In 2012, Republicans overwhelmingly voted in their primary election to support stronger spending limits.
Unfortunately, efforts to actually do so were stalled for years.
In 2015, then-State Sen. Van Taylor (R–Plano) filed legislation, but it never received a hearing in the Senate Finance Committee.
In 2017, legislation by State Sen. Kelly Hancock (R–North Richland Hills) to place six additional categories of the budget under the spending cap passed out of the Texas Senate. Unfortunately, it was watered down in the Texas House, which was led by House Speaker Joe Straus. Ultimately, the bill failed to reach the governor’s desk.
The item was subsequently put on the call for a special session by Gov. Greg Abbott later that summer.
But when the bill was brought before the body for a vote, Democrat State Rep. Chris Turner (Fort Worth) called a point of order, challenging consideration of the bill on procedural grounds.
Straus upheld the point of order.
In a rare move, some Republican members utilized the rules of the House to attempt to overrule Straus’ decision. Such a maneuver requires 10 members to make the motion and a simple majority to overrule.

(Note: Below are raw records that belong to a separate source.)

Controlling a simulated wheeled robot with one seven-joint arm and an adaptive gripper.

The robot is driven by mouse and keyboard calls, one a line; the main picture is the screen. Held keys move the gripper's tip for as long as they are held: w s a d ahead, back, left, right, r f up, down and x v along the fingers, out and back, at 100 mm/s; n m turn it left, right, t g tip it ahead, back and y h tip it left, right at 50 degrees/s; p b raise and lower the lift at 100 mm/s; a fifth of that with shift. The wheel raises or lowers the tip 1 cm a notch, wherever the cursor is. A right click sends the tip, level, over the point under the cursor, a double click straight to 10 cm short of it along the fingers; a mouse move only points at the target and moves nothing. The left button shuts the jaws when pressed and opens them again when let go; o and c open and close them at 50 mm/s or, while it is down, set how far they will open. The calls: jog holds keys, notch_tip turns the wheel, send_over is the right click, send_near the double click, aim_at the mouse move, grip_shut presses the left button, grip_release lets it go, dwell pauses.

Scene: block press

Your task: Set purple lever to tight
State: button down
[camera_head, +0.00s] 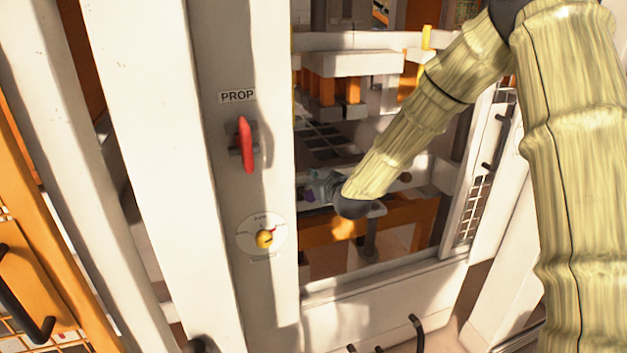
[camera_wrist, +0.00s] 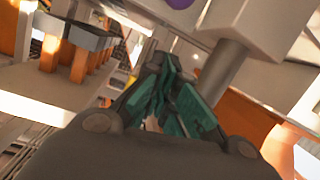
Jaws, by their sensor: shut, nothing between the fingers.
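A small purple part (camera_head: 309,196) shows in the head view beside my gripper, inside the machine opening; I take it for the purple lever, but too little shows to read its setting. In the wrist view a purple patch (camera_wrist: 184,3) is cut off by the top edge, on a pale block above the fingers. My gripper (camera_head: 322,186) is inside the opening at the end of my bent arm. In the wrist view its teal-padded fingers (camera_wrist: 172,72) are shut with nothing between them. I cannot tell whether they touch the purple part.
A red lever (camera_head: 247,144) under a PROP label and a yellow knob on a round dial (camera_head: 265,239) are on the white post left of the opening. A grey post (camera_wrist: 223,72) stands close right of the fingers. Orange-legged blocks (camera_head: 335,92) hang above my gripper.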

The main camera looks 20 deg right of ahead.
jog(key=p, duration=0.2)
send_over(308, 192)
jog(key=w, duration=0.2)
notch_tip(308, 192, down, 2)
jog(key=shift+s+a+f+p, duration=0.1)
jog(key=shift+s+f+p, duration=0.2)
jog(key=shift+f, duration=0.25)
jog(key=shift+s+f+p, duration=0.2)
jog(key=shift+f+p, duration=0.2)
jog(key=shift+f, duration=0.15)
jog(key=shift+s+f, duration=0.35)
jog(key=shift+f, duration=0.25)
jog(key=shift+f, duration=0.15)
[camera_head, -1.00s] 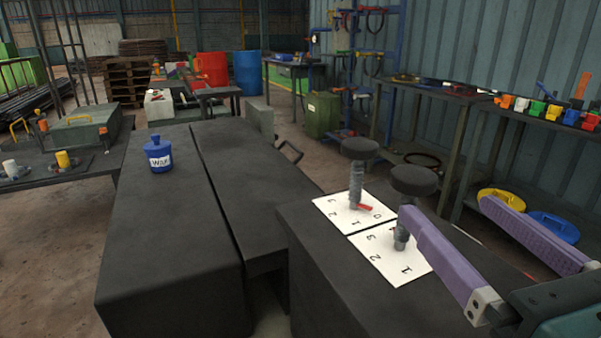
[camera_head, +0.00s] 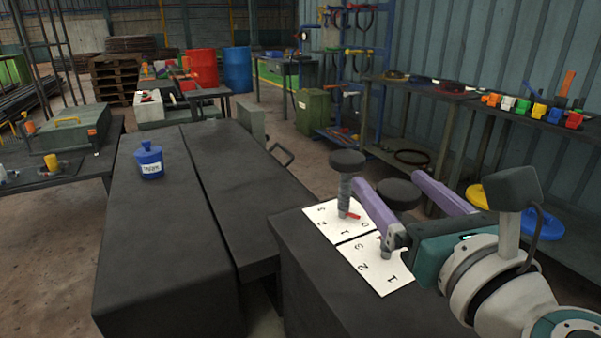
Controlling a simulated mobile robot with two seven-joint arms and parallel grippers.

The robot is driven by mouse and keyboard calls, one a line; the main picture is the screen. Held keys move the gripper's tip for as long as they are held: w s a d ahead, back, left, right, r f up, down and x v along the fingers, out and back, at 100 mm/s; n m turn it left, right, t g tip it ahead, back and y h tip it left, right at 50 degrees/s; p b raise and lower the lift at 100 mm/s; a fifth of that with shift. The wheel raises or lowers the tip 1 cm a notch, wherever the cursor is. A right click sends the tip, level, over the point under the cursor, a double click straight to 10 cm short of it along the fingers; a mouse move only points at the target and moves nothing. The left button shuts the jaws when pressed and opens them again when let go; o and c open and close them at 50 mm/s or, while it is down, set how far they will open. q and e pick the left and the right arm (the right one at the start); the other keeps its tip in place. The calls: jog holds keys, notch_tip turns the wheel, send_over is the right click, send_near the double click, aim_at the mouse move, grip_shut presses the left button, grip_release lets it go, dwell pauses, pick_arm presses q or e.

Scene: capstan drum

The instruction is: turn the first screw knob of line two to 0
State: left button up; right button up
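Two screw knobs with dark round caps stand upright on the dark block (camera_head: 320,290). The far screw knob (camera_head: 347,162) has a grey threaded stem and a red pointer (camera_head: 350,215) on the side of the 0 and 1 of its white number card (camera_head: 331,230). The near screw knob (camera_head: 397,195) stands on a second number card (camera_head: 374,277); its stem, pointer and 0 are mostly hidden by my gripper. My right gripper (camera_head: 388,179) is open, its purple fingers on either side of the near cap in the picture. Contact cannot be told. My left gripper is out of view.
A blue labelled pot (camera_head: 149,161) stands on the long dark bench (camera_head: 150,250) to the left. A shelf table (camera_head: 455,96) with colourful items is at the back right. Yellow and blue discs lie low behind my right gripper.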

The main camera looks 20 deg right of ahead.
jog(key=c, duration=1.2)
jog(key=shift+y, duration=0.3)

The motion was unsuccessful, however, when a number of Republicans joined with Democrats to defeat it. Despite its failure, and the failure of the majority of the 20 items Abbott placed on the special session call in 2017, Abbott did not call lawmakers back again.
Despite Straus’ departure soon after, in 2019 it was back to business as usual, as legislation filed by Hancock once again cleared the Senate on a bipartisan basis but was not even heard in the House.
New Hope in 2021
Once again, this session, Hancock filed the bill—this time labeled Senate Bill 1336.
Similar to previous efforts, the bill caps the growth of state spending at the rate of population plus inflation.
An exception is made, however, for “an appropriation to pay costs associated with recovery from a disaster declared by the governor,” as well as funds dedicated to tax relief.
Additionally, the bill will subject all state funds—but not federal funds—to the growth limit.
The bill passed largely on party lines out of the Senate and House, with most Democrats opposing the measure. And on June 8, the bill was finally signed by Gov. Greg Abbott.
It will go into effect for the next biennial budget, Fiscal Year 2023-2024.